# Short problem:
Take the data below and repeat it exactly.

━━━━

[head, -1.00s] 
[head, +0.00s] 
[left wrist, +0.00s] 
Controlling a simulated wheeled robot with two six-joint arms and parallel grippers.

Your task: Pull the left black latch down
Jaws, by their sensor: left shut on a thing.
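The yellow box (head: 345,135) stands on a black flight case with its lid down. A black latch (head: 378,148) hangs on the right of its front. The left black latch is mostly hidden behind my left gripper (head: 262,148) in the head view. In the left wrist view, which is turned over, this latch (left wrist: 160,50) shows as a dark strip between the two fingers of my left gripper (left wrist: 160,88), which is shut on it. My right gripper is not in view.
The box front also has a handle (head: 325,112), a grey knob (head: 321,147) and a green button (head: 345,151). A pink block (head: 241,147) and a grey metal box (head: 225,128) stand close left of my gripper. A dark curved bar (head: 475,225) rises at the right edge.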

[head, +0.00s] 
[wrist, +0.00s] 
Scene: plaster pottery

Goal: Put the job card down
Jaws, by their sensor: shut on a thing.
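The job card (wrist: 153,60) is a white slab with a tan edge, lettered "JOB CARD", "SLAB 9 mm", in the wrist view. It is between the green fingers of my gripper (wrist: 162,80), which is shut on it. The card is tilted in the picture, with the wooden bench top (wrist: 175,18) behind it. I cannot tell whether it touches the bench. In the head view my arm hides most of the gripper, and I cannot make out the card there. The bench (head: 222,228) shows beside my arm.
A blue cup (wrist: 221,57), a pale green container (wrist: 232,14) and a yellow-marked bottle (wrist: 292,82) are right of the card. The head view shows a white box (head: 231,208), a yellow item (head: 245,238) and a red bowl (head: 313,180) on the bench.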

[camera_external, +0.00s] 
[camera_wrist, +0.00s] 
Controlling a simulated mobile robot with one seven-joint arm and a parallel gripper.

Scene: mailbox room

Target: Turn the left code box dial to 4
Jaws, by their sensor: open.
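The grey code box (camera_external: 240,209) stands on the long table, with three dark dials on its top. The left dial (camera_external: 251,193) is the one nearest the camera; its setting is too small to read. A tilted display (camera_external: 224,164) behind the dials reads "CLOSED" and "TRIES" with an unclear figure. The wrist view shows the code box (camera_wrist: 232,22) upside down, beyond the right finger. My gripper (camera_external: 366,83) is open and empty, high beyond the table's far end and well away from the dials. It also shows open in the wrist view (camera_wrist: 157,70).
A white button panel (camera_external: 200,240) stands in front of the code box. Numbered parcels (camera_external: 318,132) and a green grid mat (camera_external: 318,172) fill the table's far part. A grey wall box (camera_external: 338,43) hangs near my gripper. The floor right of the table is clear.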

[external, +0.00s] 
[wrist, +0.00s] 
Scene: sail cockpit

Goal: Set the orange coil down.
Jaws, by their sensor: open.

━━━━

# Completed task:
[head, -1.00s] 
[head, +0.00s] 
[left wrist, +0.00s] 
Controlling a simulated wheeled robot with two six-joint arms and parallel grippers.

Your task: Pull the left black latch down
Jaws, by their sensor: left shut on a thing.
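The yellow box (head: 345,135) stands on a black flight case with its lid down. A black latch (head: 378,148) hangs on the right of its front. The left black latch is mostly hidden behind my left gripper (head: 262,148) in the head view. In the left wrist view, which is turned over, this latch (left wrist: 160,50) shows as a dark strip between the two fingers of my left gripper (left wrist: 160,88), which is shut on it. My right gripper is not in view.
The box front also has a handle (head: 325,112), a grey knob (head: 321,147) and a green button (head: 345,151). A pink block (head: 241,147) and a grey metal box (head: 225,128) stand close left of my gripper. A dark curved bar (head: 475,225) rises at the right edge.

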[head, +0.00s] 
[wrist, +0.00s] 
Scene: plaster pottery

Goal: Put the job card down
Jaws, by their sensor: shut on a thing.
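The job card (wrist: 153,60) is a white slab with a tan edge, lettered "JOB CARD", "SLAB 9 mm", in the wrist view. It is between the green fingers of my gripper (wrist: 162,80), which is shut on it. The card is tilted in the picture, with the wooden bench top (wrist: 175,18) behind it. I cannot tell whether it touches the bench. In the head view my arm hides most of the gripper, and I cannot make out the card there. The bench (head: 222,228) shows beside my arm.
A blue cup (wrist: 221,57), a pale green container (wrist: 232,14) and a yellow-marked bottle (wrist: 292,82) are right of the card. The head view shows a white box (head: 231,208), a yellow item (head: 245,238) and a red bowl (head: 313,180) on the bench.

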[camera_external, +0.00s] 
[camera_wrist, +0.00s] 
Controlling a simulated mobile robot with one seven-joint arm and a parallel gripper.

Scene: mailbox room

Target: Turn the left code box dial to 4
Jaws, by their sensor: open.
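The grey code box (camera_external: 240,209) stands on the long table, with three dark dials on its top. The left dial (camera_external: 251,193) is the one nearest the camera; its setting is too small to read. A tilted display (camera_external: 224,164) behind the dials reads "CLOSED" and "TRIES" with an unclear figure. The wrist view shows the code box (camera_wrist: 232,22) upside down, beyond the right finger. My gripper (camera_external: 366,83) is open and empty, high beyond the table's far end and well away from the dials. It also shows open in the wrist view (camera_wrist: 157,70).
A white button panel (camera_external: 200,240) stands in front of the code box. Numbered parcels (camera_external: 318,132) and a green grid mat (camera_external: 318,172) fill the table's far part. A grey wall box (camera_external: 338,43) hangs near my gripper. The floor right of the table is clear.

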[external, +0.00s] 
[wrist, +0.00s] 
Scene: sail cockpit

Goal: Set the orange coil down.
Jaws, by their sensor: open.

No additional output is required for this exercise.